Data location only describes where data physically reside. Data sovereignty answers the more important question: who has legal access to the data? A US hyperscaler with an EU data centre is subject to the US CLOUD Act regardless of storage location. Sovereignty therefore requires both data location and operational/legal separation.
Is the AWS European Sovereign Cloud GDPR-compliant?
Yes, the AWS European Sovereign Cloud is explicitly designed for GDPR and EU data-protection law. EU-only operations, EU-based metadata storage, and a separate identity and billing system create the structural prerequisites.
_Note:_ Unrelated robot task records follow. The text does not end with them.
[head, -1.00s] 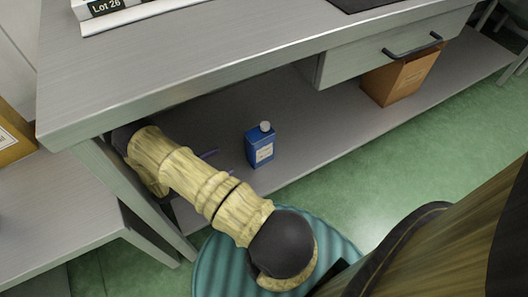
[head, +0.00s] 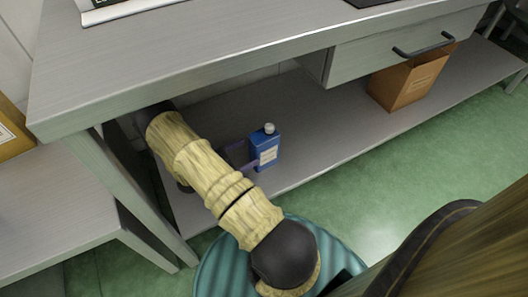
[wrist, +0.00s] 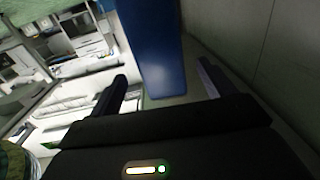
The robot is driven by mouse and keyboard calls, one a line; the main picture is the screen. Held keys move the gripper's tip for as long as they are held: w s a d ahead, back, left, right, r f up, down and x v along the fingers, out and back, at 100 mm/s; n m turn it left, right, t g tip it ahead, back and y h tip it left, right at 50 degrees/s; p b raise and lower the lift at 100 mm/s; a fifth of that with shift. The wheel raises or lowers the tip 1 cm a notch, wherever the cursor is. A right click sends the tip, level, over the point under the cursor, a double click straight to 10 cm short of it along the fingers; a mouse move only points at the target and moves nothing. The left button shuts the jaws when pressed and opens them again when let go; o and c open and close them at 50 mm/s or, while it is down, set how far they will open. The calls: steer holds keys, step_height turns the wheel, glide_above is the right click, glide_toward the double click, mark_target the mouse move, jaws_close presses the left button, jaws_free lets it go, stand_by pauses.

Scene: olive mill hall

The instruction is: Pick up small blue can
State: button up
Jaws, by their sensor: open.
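The small blue can (head: 265,150) stands upright on the lower shelf of the metal bench, with a grey cap and a pale label. In the wrist view the blue can (wrist: 155,45) shows large between my two fingers, with some space visible on either side. My gripper (wrist: 165,85) is open, and its fingers reach to both sides of the can. In the head view my gripper (head: 243,155) is beside the can's left side and partly hidden by my arm.
The bench top (head: 200,60) overhangs the lower shelf (head: 325,125). A drawer (head: 390,55) hangs at the right, with a brown box (head: 405,82) under it. A bench leg (head: 130,185) stands left of my arm.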

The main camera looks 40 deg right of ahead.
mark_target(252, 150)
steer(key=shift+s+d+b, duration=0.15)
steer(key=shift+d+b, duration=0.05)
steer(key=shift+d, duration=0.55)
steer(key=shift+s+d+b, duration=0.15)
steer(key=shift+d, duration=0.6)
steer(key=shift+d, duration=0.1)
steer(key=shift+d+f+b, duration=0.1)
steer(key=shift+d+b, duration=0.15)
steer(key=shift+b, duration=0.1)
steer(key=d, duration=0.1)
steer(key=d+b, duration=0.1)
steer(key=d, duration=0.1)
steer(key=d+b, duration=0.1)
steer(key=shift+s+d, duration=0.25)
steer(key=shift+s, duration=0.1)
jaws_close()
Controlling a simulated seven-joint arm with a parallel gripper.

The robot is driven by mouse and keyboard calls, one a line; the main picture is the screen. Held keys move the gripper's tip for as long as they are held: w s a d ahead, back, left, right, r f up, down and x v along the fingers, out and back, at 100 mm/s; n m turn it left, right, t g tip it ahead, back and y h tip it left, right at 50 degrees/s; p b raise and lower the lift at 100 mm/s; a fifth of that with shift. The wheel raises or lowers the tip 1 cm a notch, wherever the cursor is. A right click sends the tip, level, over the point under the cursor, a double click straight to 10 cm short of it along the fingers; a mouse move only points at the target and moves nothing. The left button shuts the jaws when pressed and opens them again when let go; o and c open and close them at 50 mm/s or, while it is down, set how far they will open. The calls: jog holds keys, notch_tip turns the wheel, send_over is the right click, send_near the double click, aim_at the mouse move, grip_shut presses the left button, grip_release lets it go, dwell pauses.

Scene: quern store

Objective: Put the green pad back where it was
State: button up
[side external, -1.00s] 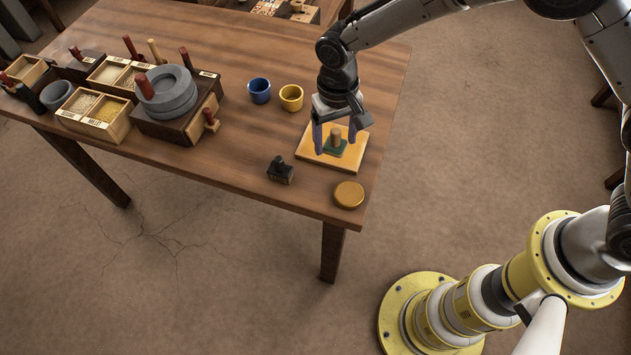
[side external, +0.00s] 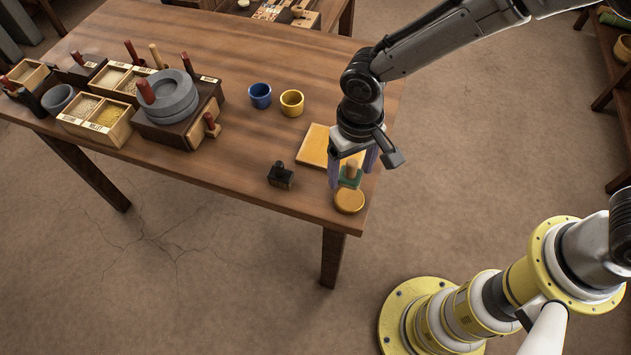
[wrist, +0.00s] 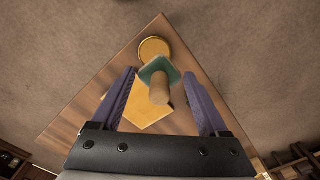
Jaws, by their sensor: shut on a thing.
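The green pad (side external: 349,182) is a small square with an upright wooden peg handle; it also shows in the wrist view (wrist: 158,70). My gripper (side external: 352,178) is shut on the pad, with its blue-purple fingers on either side. The pad is at the round yellow disc (side external: 349,203), covering its far edge in the side view; I cannot tell if they touch. In the wrist view the disc (wrist: 154,47) shows just beyond the pad. The flat yellow board (side external: 314,146) lies behind, partly hidden by my gripper.
A black stamp-like block (side external: 281,176) stands left of the disc. A blue cup (side external: 260,96) and a yellow cup (side external: 292,103) stand farther back. A stone quern (side external: 170,96) and grain boxes (side external: 96,119) fill the left. The table's near right corner is close to the disc.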

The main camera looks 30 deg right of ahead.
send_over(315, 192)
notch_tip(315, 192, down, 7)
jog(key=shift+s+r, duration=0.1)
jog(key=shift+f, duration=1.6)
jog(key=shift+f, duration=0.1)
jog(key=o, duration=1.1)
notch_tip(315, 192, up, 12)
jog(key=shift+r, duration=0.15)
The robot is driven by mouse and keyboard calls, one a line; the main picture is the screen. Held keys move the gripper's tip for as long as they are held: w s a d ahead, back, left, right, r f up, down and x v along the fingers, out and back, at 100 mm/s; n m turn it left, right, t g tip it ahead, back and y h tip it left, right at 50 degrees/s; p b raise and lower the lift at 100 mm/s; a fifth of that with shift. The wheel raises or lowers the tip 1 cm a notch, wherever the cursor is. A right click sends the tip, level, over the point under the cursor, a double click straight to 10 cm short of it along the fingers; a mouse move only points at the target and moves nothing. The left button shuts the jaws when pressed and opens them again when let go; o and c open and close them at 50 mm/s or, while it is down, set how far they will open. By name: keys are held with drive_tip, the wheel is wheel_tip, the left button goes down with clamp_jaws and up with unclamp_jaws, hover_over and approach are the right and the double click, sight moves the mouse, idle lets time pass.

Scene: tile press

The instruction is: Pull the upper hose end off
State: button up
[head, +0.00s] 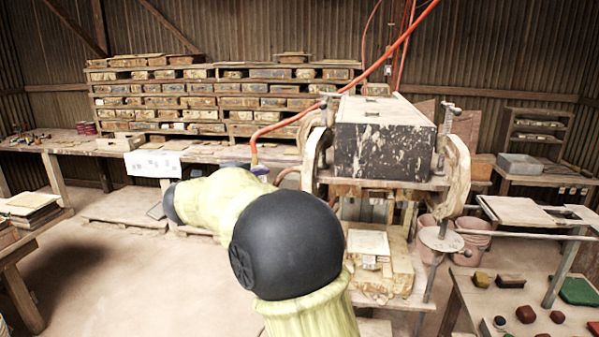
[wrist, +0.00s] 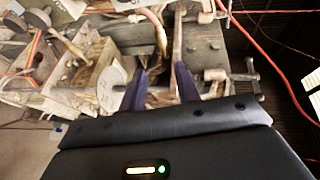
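An orange hose (head: 372,68) comes down from the top right in the head view, passes in front of the press and curves down to a yellowish hose end (head: 254,158). This end is right by my gripper (head: 258,170), which is mostly hidden behind my arm. In the wrist view, my gripper (wrist: 161,88) shows two purple fingers standing apart, with a gap between them. Pale tube and press parts show beyond the fingertips. I cannot tell which is the hose end there. An orange line (wrist: 272,62) runs down the right side of the wrist view.
The press (head: 385,140) stands right of my arm, with a dark scuffed block and large side wheels. A long bench (head: 75,145) and tile racks (head: 215,100) are behind. A table (head: 480,300) with coloured blocks is at the lower right. Floor is free at the left.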

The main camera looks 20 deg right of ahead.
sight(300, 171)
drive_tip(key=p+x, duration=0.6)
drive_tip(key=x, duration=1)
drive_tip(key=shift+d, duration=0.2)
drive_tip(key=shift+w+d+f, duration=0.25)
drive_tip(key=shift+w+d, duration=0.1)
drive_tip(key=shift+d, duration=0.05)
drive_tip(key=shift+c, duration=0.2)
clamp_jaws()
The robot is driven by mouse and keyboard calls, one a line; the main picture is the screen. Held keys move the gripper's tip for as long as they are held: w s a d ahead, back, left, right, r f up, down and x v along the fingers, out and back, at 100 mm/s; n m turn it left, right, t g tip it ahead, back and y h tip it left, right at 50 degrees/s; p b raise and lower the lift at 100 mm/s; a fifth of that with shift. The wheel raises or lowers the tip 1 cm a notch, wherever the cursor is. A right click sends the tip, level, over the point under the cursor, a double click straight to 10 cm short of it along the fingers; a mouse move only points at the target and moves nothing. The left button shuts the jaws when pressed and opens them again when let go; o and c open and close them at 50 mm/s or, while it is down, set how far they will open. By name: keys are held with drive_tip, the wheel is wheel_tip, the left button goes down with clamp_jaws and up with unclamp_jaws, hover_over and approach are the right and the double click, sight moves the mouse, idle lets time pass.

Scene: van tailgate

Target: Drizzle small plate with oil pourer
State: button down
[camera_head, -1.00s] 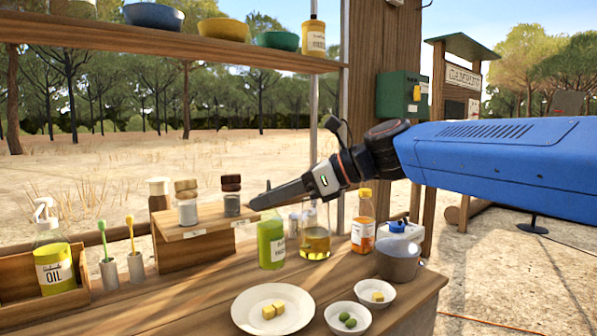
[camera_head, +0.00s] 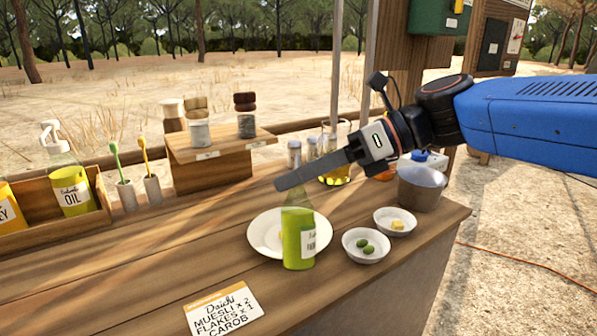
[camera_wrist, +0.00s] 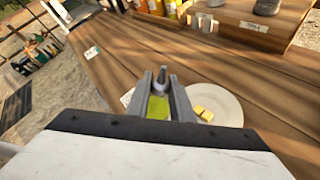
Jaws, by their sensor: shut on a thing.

As with any cloud service, GDPR compliance at workload level must be established by the using organisation (controller obligations, records of processing, technical and organisational measures).
How does the US CLOUD Act apply to European cloud services?
The US CLOUD Act empowers US authorities to request data from US companies — regardless of physical storage location. Consequence: a US provider with an EU data centre remains in principle CLOUD-Act-subject. Sovereignty models like the AWS European Sovereign Cloud address this through legally separated EU entities and EU-operated operations.
Which frameworks help with cloud-sovereignty assessment?
BSI C5 (Cloud Computing Compliance Criteria Catalog), ISO/IEC 27001 (ISMS), SOC 1–3 (Service Organization Controls). For specific industries: BaFin requirements (financial services), KRITIS requirements (critical infrastructure), GxP/MDR (healthcare). At strategic level, the 23-category decision compass structures provider evaluation.
Does digital sovereignty make hyperscaler use impossible?
No — on the contrary. Digital sovereignty means informed freedom of choice, not isolation. Global cloud providers are usable when the required technical, legal, and organisational controls interlock. EU-sovereign hyperscaler models (AWS ESC, Microsoft EU Data Boundary) exist explicitly for that purpose.
What is NIS2 and how does it relate to sovereignty?
The NIS2 directive is the EU’s second cybersecurity directive that has, since 2024, expanded security and reporting obligations for critical and important sectors. It is not a direct sovereignty law, but it enforces resilience requirements that directly affect cloud architecture: supply-chain security, incident reporting, multi-factor authentication, recovery capability. For KRITIS operators, NIS2 fuses with sovereignty requirements.